Final answer:
The magnitude of the force exerted on the train during deceleration is calculated using Newton’s second law of motion. With an initial velocity of 4 m/s, a final velocity of 1 m/s, a mass of 800,000 kg, and a deceleration over 120 seconds, the force is found to be 20,000 Newtons.
Step-by-step explanation:
The student has asked for the magnitude of the force exerted on a passenger train when it decelerates from 4 m/s to 1 m/s over 120 seconds. To find the force, we use Newton’s second law, F = ma, where ‘F’ is the force, ‘m’ is the mass, and ‘a’ is the acceleration. First, we calculate the deceleration by using the formula for acceleration: a = (Δv) / t, where Δv is the change in velocity and t is the time taken for that change.
The initial velocity (vi) is 4 m/s, the final velocity (vf) is 1 m/s, thus the change in velocity (Δv) is -3 m/s (since the train is slowing down). The time (t) is 120 seconds. Plugging these values into the acceleration formula gives us: a = (Δv) / t = (-3 m/s) / 120 s = -0.025 m/s². The negative sign indicates the direction of acceleration is opposite to the direction of motion (deceleration).

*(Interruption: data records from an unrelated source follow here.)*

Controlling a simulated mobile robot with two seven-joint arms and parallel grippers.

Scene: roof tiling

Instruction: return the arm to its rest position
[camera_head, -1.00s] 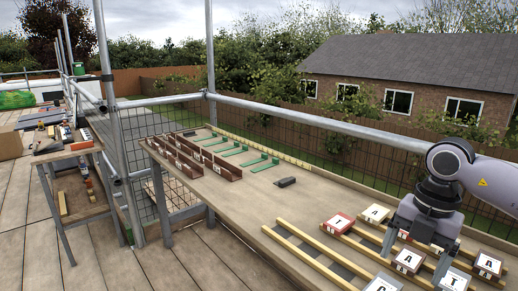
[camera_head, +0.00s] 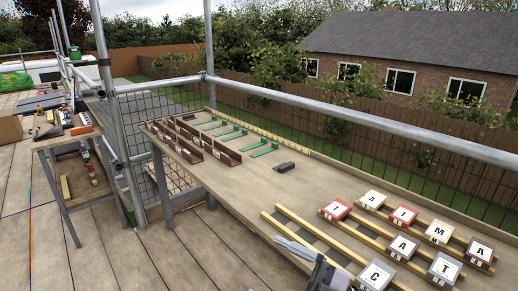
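A gripper with a dark body and pale grey fingers (camera_head: 296,250) shows at the bottom edge, low over the front of the workbench (camera_head: 235,185). It appears to be my right gripper; its arm is mostly cut off below the picture. The fingers lie close together and point up and left; whether they are shut is unclear. No tile shows in them. My left gripper is not in view. Lettered tiles rest on the yellow battens at the right, among them a red tile (camera_head: 336,210), a cream M tile (camera_head: 439,232) and a grey C tile (camera_head: 376,275).
Brown channel pieces (camera_head: 190,140), green brackets (camera_head: 264,149) and a small dark block (camera_head: 284,167) lie farther back on the bench. A scaffold rail (camera_head: 350,113) runs behind it. A side table (camera_head: 62,138) with tools stands at the left. The bench middle is clear.

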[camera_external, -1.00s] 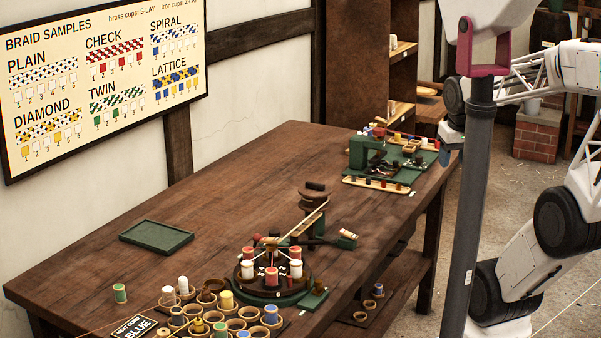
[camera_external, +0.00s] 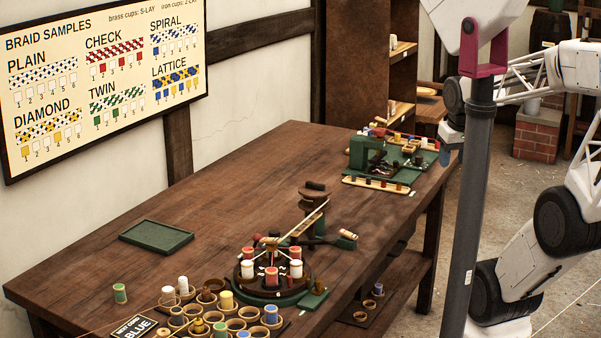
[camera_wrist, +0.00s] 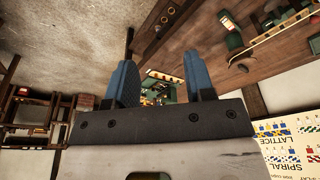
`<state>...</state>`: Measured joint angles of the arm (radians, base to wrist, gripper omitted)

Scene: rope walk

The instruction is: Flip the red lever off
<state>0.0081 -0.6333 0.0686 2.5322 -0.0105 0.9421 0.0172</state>
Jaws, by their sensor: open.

Now that we have the acceleration, we can calculate the force. The mass (m) of the train is 800,000 kg. Therefore, F = ma = (800,000 kg) x (-0.025 m/s²) = -20,000 N. The negative sign here indicates that the force is in the opposite direction of the velocity - it is a braking force. The magnitude of the force is simply the absolute value, 20,000 N, since the question asks for magnitude which is always positive.
The magnitude of the force on the train when it slows down is 20,000 Newtons.